RÉGLETTE DU PLAISIR
Permettre
à l’enfant d’exprimer le plaisir ressenti lors
de la pratique d’une activité physique et/ou sportive |
Dans le but de favoriser une attitude-santé active tout au long de la vie, l’USEP souhaite développer, chez les enfants, et ceci dès le plus jeune âge, le goût pour la pratique des activités physiques et sportives. Afin d’augmenter le capital santé des enfants, l’USEP prend le parti-pris de les mettre en situation de s’engager avec plaisir dans une pratique significative d’activités physiques ou sportives.
En fin d’école primaire, l’objectif est que les enfants soient en capacité :
d’exprimer et de prendre en compte leurs ressentis lors de la pratique d’une activité physique et/ou sportive,
d’affiner leurs goûts quant à leurs préférences dans le domaine des pratiques physiques,
de prendre du plaisir à adopter un mode de vie actif.
Pour cela, l’USEP crée la Réglette du plaisir utilisée principalement pour qualifier le plaisir ressenti par les enfants lors de la pratique d’une activité physique ou sportive, celle-ci pouvant se dérouler lors de séances d’activités encadrées (EPS, Club, rencontre sportive…), lors de jeux récréatifs seuls ou en groupe (jeux sportifs dans la cour de récréation, activités sportives en famille, jeux avec des ami(e)s…) ou bien encore lors de déplacements quotidiens.
Un enfant qui gardera en mémoire la trace du plaisir ressenti lors de la pratique d’une activité physique ou sportive aura peut-être envie de revivre ce moment et de réitérer cette expérience ou de s’engager dans une nouvelle expérience de pratique physique.
1. Le plaisir : une émotion ?
Delignières et Perez (1998) définissent le plaisir en tant qu’état émotionnel agréable, une réponse affective positive vis-à-vis de la pratique sportive1. Nous retiendrons de cette définition les qualificatifs attribués au plaisir : son côté agréable et positif. Le plaisir en tant qu’état affectif intègre les émotions et les sentiments.
Nous distinguerons deux types de plaisir : le plaisir immédiat qui peut être considéré comme assez proche de l’émotion et le plaisir différé qui apparaît plus proche du sentiment, à condition que le sujet ait conscience de ses émotions et leur attribue un sens2. Ce plaisir différé est à comprendre comme un plaisir projeté puisque quand il advient, alors ce plaisir est immédiat.

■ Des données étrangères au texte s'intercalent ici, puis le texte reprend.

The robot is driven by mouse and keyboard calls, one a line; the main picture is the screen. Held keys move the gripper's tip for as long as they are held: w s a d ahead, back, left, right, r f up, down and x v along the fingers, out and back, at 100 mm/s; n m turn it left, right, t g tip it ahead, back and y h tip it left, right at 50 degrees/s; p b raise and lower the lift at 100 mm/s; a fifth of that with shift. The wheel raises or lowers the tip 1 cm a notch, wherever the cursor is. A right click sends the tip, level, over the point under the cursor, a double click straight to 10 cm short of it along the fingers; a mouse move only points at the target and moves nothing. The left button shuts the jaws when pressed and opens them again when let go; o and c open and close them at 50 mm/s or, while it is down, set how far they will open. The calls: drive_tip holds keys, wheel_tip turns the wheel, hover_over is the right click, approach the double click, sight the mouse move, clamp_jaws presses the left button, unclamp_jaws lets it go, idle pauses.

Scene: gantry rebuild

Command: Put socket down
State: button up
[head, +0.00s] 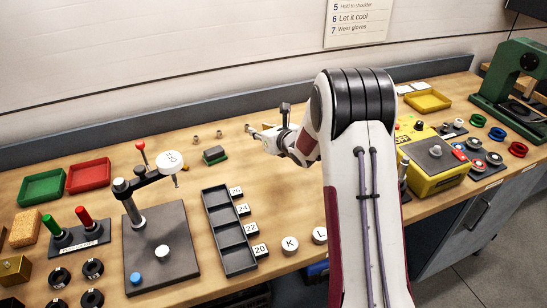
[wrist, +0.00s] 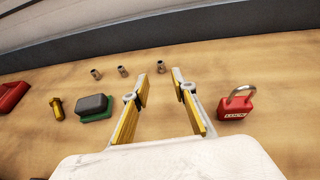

D’autres auteurs nous permettent d’enrichir et de préciser le sens donné au terme émotion :
Damasio (1995) met en évidence le fait que les émotions sont intégrées à l’action. L’émotion peut être à la fois associée à la perception subjective d’une action, à la perception corporelle inhérente à celle-ci (battements du cœur…) et aux modifications engendrées sur la pensée3.
Le Breton (2004) considère les émotions comme associées à des valeurs personnelles mais aussi en tant que modes d’affiliation à une communauté sociale, une manière de se reconnaître et de pouvoir communiquer ensemble sur le fond d’un ressenti proche4.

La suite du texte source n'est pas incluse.